Start Raw records
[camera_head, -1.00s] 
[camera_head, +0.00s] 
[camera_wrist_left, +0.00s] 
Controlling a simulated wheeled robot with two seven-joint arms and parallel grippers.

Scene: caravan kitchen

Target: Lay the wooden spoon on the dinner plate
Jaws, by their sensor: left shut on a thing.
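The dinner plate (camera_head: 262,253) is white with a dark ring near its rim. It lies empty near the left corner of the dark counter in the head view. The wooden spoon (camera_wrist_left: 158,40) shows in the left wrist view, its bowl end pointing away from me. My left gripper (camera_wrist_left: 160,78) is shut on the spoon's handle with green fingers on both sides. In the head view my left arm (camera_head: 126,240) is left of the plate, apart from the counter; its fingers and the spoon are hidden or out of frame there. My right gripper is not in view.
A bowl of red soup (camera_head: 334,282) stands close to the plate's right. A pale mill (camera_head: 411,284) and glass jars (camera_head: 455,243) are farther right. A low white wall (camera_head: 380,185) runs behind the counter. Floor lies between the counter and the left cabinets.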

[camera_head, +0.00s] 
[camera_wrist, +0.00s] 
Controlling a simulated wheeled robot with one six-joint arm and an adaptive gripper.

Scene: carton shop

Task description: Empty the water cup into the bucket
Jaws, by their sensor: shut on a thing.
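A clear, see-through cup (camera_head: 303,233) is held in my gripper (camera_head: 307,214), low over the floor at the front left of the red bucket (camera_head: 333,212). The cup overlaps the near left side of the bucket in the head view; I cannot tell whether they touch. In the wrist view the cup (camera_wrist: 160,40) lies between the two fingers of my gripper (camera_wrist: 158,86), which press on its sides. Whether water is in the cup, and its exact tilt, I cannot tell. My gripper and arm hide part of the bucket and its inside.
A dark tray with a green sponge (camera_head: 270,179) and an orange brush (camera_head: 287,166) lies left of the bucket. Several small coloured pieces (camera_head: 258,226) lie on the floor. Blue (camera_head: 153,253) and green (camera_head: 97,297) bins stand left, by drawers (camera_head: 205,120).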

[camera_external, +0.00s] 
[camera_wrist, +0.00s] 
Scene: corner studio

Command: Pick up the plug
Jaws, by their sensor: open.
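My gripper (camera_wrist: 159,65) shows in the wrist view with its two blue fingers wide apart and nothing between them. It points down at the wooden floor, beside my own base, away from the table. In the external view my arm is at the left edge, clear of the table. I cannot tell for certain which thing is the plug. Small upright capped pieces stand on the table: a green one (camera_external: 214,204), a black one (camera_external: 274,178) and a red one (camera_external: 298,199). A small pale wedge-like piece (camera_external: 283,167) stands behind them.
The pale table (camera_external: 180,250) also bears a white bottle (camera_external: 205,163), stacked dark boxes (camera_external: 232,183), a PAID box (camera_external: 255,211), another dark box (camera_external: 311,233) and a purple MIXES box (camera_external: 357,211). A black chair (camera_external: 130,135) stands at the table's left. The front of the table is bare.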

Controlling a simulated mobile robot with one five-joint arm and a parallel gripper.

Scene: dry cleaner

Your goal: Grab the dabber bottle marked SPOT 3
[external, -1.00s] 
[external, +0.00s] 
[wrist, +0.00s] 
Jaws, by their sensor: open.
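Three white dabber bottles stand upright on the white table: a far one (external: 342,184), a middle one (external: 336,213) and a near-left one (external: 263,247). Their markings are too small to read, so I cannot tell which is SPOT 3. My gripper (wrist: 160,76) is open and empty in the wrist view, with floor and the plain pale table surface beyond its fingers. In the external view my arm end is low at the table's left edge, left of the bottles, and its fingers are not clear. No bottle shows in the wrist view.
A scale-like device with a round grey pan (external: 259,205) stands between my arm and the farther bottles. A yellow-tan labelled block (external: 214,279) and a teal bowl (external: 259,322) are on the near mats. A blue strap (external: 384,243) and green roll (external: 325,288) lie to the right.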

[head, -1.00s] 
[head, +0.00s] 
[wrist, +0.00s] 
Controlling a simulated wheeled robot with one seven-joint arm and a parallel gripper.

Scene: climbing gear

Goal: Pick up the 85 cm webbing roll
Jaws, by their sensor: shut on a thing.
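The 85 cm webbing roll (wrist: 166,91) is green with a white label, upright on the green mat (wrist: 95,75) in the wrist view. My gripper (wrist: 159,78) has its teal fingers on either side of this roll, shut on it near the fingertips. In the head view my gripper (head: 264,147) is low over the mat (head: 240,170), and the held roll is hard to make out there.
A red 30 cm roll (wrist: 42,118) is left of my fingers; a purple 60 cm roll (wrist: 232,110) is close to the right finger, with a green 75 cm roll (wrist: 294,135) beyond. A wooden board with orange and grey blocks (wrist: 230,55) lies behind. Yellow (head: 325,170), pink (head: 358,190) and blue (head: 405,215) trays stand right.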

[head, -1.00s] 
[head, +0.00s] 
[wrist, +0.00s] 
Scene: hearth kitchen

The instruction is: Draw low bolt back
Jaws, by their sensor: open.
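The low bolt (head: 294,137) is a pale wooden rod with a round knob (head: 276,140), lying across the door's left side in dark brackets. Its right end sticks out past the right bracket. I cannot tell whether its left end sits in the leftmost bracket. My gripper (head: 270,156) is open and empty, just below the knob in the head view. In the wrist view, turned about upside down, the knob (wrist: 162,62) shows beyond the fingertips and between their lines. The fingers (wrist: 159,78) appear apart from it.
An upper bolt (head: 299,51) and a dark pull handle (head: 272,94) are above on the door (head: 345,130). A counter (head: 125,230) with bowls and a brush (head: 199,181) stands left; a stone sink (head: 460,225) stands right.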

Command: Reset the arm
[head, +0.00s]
End Raw records
Written problem:
Extract the full listing above without altering anything.

Solution to this exercise:
[camera_head, -1.00s] 
[camera_head, +0.00s] 
[camera_wrist_left, +0.00s] 
Controlling a simulated wheeled robot with two seven-joint arms and parallel grippers.

Scene: caravan kitchen

Target: Lay the wooden spoon on the dinner plate
Jaws, by their sensor: left shut on a thing.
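The dinner plate (camera_head: 262,253) is white with a dark ring near its rim. It lies empty near the left corner of the dark counter in the head view. The wooden spoon (camera_wrist_left: 158,40) shows in the left wrist view, its bowl end pointing away from me. My left gripper (camera_wrist_left: 160,78) is shut on the spoon's handle with green fingers on both sides. In the head view my left arm (camera_head: 126,240) is left of the plate, apart from the counter; its fingers and the spoon are hidden or out of frame there. My right gripper is not in view.
A bowl of red soup (camera_head: 334,282) stands close to the plate's right. A pale mill (camera_head: 411,284) and glass jars (camera_head: 455,243) are farther right. A low white wall (camera_head: 380,185) runs behind the counter. Floor lies between the counter and the left cabinets.

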[camera_head, +0.00s] 
[camera_wrist, +0.00s] 
Controlling a simulated wheeled robot with one six-joint arm and an adaptive gripper.

Scene: carton shop

Task description: Empty the water cup into the bucket
Jaws, by their sensor: shut on a thing.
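A clear, see-through cup (camera_head: 303,233) is held in my gripper (camera_head: 307,214), low over the floor at the front left of the red bucket (camera_head: 333,212). The cup overlaps the near left side of the bucket in the head view; I cannot tell whether they touch. In the wrist view the cup (camera_wrist: 160,40) lies between the two fingers of my gripper (camera_wrist: 158,86), which press on its sides. Whether water is in the cup, and its exact tilt, I cannot tell. My gripper and arm hide part of the bucket and its inside.
A dark tray with a green sponge (camera_head: 270,179) and an orange brush (camera_head: 287,166) lies left of the bucket. Several small coloured pieces (camera_head: 258,226) lie on the floor. Blue (camera_head: 153,253) and green (camera_head: 97,297) bins stand left, by drawers (camera_head: 205,120).

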[camera_external, +0.00s] 
[camera_wrist, +0.00s] 
Scene: corner studio

Command: Pick up the plug
Jaws, by their sensor: open.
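My gripper (camera_wrist: 159,65) shows in the wrist view with its two blue fingers wide apart and nothing between them. It points down at the wooden floor, beside my own base, away from the table. In the external view my arm is at the left edge, clear of the table. I cannot tell for certain which thing is the plug. Small upright capped pieces stand on the table: a green one (camera_external: 214,204), a black one (camera_external: 274,178) and a red one (camera_external: 298,199). A small pale wedge-like piece (camera_external: 283,167) stands behind them.
The pale table (camera_external: 180,250) also bears a white bottle (camera_external: 205,163), stacked dark boxes (camera_external: 232,183), a PAID box (camera_external: 255,211), another dark box (camera_external: 311,233) and a purple MIXES box (camera_external: 357,211). A black chair (camera_external: 130,135) stands at the table's left. The front of the table is bare.

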Controlling a simulated mobile robot with one five-joint arm and a parallel gripper.

Scene: dry cleaner

Your goal: Grab the dabber bottle marked SPOT 3
[external, -1.00s] 
[external, +0.00s] 
[wrist, +0.00s] 
Jaws, by their sensor: open.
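Three white dabber bottles stand upright on the white table: a far one (external: 342,184), a middle one (external: 336,213) and a near-left one (external: 263,247). Their markings are too small to read, so I cannot tell which is SPOT 3. My gripper (wrist: 160,76) is open and empty in the wrist view, with floor and the plain pale table surface beyond its fingers. In the external view my arm end is low at the table's left edge, left of the bottles, and its fingers are not clear. No bottle shows in the wrist view.
A scale-like device with a round grey pan (external: 259,205) stands between my arm and the farther bottles. A yellow-tan labelled block (external: 214,279) and a teal bowl (external: 259,322) are on the near mats. A blue strap (external: 384,243) and green roll (external: 325,288) lie to the right.

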[head, -1.00s] 
[head, +0.00s] 
[wrist, +0.00s] 
Controlling a simulated wheeled robot with one seven-joint arm and a parallel gripper.

Scene: climbing gear

Goal: Pick up the 85 cm webbing roll
Jaws, by their sensor: shut on a thing.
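The 85 cm webbing roll (wrist: 166,91) is green with a white label, upright on the green mat (wrist: 95,75) in the wrist view. My gripper (wrist: 159,78) has its teal fingers on either side of this roll, shut on it near the fingertips. In the head view my gripper (head: 264,147) is low over the mat (head: 240,170), and the held roll is hard to make out there.
A red 30 cm roll (wrist: 42,118) is left of my fingers; a purple 60 cm roll (wrist: 232,110) is close to the right finger, with a green 75 cm roll (wrist: 294,135) beyond. A wooden board with orange and grey blocks (wrist: 230,55) lies behind. Yellow (head: 325,170), pink (head: 358,190) and blue (head: 405,215) trays stand right.

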[head, -1.00s] 
[head, +0.00s] 
[wrist, +0.00s] 
Scene: hearth kitchen

The instruction is: Draw low bolt back
Jaws, by their sensor: open.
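The low bolt (head: 294,137) is a pale wooden rod with a round knob (head: 276,140), lying across the door's left side in dark brackets. Its right end sticks out past the right bracket. I cannot tell whether its left end sits in the leftmost bracket. My gripper (head: 270,156) is open and empty, just below the knob in the head view. In the wrist view, turned about upside down, the knob (wrist: 162,62) shows beyond the fingertips and between their lines. The fingers (wrist: 159,78) appear apart from it.
An upper bolt (head: 299,51) and a dark pull handle (head: 272,94) are above on the door (head: 345,130). A counter (head: 125,230) with bowls and a brush (head: 199,181) stands left; a stone sink (head: 460,225) stands right.

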Command: Reset the arm
[head, +0.00s]

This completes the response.